I am particularly grateful to you, Senator, for allowing those of us who favor this amendment to come in in the second round of hearings to present our convictions.

Senator Cook. Thank you very much, Sister Margaret. I might say to you that probably under section V of the 14th amendment we have passed equal protection laws now. But if you have listened, and I know that you have, you realize that if we take this route, we find the nebulous process of making every legal determination, rather than the establishment of constitutional principle. I appreciate your remarks very much and we are delighted to have you before the committee.

Sister TRAXLER. Thank you.

Senator Cook. Thank you.

Our next witness is Mrs. J. T. Grace, of Chevy Chase.

STATEMENT OF MRS. LYNNE S. GRACE, HOUSEWIFE, OF CHEVY CHASE, MD.

Senator Cook. Mrs. Grace, go right ahead.

Mrs. GRACE. Thank you. I didn't know that you weren't going to give me qualifications for being here and I haven't got them listed in my head right now.

Senator Cook. I have here Mrs. J. T. Grace, housewife, Chevy Chase, Md.

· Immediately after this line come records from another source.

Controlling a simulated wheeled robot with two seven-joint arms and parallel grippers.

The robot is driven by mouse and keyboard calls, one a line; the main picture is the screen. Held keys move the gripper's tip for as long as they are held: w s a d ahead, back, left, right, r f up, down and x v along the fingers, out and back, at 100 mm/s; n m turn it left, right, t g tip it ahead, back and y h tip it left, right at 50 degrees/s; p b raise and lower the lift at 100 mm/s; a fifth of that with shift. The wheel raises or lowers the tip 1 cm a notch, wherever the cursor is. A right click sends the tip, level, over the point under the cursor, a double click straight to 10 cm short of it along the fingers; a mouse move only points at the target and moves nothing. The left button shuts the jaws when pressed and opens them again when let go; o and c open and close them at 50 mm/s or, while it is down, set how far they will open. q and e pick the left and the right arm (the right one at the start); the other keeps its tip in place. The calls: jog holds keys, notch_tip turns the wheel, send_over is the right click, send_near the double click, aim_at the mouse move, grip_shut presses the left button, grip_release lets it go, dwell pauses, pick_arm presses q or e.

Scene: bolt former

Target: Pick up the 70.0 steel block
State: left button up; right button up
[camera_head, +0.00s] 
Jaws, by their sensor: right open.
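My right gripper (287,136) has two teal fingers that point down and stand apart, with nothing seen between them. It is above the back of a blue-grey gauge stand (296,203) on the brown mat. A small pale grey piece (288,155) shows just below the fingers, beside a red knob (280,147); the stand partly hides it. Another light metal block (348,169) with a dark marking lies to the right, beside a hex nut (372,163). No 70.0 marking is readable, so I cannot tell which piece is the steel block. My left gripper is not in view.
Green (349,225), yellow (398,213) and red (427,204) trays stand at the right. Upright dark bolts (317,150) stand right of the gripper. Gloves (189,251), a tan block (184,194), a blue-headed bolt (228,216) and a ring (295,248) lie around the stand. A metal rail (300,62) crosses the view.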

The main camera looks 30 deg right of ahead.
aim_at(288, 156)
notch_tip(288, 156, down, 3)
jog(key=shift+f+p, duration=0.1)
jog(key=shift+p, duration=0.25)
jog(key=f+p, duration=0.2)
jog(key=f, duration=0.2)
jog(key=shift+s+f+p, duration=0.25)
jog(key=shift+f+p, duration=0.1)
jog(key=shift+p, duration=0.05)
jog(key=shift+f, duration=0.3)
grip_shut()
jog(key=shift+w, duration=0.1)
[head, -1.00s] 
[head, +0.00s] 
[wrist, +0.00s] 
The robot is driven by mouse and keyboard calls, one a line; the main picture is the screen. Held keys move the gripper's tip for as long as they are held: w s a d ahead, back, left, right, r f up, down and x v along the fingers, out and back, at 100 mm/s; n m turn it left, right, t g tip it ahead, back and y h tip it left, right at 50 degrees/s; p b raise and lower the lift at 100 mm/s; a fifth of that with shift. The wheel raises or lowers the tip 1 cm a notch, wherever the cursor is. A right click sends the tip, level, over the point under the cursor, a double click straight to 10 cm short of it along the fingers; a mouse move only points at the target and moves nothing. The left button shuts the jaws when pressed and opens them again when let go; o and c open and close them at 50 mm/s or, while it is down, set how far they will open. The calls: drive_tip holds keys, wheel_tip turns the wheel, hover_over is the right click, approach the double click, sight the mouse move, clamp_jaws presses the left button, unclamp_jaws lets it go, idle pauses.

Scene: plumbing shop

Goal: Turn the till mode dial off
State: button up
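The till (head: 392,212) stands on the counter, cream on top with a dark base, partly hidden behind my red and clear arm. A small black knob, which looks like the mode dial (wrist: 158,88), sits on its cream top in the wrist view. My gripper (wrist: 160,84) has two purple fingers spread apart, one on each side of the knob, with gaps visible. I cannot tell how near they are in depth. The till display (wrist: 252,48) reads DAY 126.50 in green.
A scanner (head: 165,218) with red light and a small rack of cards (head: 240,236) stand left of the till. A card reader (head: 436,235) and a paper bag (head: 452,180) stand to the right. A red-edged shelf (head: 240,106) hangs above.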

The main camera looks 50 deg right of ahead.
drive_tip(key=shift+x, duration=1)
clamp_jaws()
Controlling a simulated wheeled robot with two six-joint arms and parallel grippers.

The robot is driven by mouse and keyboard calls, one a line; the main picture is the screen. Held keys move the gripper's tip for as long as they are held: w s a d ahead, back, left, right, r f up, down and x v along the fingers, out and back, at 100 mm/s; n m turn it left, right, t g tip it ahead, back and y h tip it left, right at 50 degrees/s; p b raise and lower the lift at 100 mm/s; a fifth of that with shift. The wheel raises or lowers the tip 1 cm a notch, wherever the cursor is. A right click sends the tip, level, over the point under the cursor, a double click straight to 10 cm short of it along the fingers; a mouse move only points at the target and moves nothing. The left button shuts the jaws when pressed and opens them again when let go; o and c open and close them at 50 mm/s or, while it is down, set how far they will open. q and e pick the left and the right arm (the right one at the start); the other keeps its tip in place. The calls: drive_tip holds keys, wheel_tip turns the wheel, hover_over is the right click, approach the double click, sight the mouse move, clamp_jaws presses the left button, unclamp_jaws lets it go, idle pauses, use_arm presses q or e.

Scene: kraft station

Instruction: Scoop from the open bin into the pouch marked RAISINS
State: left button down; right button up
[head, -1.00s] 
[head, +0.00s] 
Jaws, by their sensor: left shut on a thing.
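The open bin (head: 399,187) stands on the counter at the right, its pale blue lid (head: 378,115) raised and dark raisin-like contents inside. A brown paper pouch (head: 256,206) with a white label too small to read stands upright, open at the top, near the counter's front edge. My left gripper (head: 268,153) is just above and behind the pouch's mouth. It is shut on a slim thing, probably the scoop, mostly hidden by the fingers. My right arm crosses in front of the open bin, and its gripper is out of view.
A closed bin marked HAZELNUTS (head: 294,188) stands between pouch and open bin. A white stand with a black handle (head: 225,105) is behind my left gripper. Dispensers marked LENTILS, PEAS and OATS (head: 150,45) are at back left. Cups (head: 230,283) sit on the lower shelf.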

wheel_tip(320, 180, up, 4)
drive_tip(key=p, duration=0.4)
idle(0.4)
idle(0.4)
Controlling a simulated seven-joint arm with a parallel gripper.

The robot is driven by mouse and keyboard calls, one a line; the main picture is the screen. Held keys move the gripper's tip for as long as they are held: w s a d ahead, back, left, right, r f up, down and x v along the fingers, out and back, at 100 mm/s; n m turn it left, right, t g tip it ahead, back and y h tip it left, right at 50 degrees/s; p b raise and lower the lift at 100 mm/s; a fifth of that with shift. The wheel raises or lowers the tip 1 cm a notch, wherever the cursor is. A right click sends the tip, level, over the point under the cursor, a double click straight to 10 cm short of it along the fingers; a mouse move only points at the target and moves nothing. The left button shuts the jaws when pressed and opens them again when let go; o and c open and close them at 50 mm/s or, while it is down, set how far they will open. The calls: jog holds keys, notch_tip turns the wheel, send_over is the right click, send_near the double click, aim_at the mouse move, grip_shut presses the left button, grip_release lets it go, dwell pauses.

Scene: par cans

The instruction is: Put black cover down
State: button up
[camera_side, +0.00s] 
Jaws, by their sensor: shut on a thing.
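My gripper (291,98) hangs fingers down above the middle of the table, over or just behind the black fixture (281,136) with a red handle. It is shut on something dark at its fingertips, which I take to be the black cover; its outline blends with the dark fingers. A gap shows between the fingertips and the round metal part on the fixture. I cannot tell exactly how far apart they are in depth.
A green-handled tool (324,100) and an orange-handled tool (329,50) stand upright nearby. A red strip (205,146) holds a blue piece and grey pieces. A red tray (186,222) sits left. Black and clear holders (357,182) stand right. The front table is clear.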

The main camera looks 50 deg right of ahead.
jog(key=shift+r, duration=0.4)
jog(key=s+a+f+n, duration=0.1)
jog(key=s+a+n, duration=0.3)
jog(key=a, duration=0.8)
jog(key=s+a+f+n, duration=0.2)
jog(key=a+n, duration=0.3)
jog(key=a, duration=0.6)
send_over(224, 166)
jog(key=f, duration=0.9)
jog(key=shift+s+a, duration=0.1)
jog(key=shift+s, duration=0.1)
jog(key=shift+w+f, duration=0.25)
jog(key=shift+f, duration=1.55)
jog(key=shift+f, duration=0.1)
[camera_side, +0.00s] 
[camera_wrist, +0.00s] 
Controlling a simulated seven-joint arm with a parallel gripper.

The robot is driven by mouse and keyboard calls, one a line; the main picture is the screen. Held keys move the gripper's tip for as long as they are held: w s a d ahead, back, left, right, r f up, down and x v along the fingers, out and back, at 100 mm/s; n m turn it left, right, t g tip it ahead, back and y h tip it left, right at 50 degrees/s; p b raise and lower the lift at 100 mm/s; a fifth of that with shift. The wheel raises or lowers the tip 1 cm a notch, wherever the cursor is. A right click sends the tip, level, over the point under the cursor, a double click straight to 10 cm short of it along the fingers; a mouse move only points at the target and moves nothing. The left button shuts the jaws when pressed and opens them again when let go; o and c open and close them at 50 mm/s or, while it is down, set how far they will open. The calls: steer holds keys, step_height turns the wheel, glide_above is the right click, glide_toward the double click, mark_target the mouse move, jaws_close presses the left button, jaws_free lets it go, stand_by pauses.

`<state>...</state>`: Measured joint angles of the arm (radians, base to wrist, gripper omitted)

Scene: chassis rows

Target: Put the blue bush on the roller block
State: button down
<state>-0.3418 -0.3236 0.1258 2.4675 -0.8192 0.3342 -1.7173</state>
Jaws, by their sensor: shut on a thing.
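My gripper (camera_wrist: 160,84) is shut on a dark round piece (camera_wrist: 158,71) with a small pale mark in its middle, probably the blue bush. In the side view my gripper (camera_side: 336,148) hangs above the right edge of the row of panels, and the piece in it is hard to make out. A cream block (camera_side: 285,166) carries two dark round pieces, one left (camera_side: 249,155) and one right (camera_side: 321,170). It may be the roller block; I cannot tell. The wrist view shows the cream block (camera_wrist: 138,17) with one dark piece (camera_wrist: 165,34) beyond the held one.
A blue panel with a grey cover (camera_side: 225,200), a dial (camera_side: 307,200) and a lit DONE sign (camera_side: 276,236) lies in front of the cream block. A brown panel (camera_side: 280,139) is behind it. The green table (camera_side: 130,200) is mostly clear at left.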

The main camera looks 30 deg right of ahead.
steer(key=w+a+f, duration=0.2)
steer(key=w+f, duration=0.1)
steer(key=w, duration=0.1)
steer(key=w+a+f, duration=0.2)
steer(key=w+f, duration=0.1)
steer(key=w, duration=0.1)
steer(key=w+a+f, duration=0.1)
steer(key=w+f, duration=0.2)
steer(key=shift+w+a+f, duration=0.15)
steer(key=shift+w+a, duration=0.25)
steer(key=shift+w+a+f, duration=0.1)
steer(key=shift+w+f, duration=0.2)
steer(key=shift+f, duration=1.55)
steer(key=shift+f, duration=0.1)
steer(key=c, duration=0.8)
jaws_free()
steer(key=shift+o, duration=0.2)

Mrs. GRACE. Actually, the listings that I had given, which is really the reason why I am here, I think depends to a large degree on the experience I have had in a number of different jobs and some excursions I have made to England. I would like to begin by saying when I was 15 I had a job tending horses and later that year, after completing a modeling course, I was a fashion model for a length of time. When the school year started, I was able through relatives to take a hat-check job to help me earn some money during the year.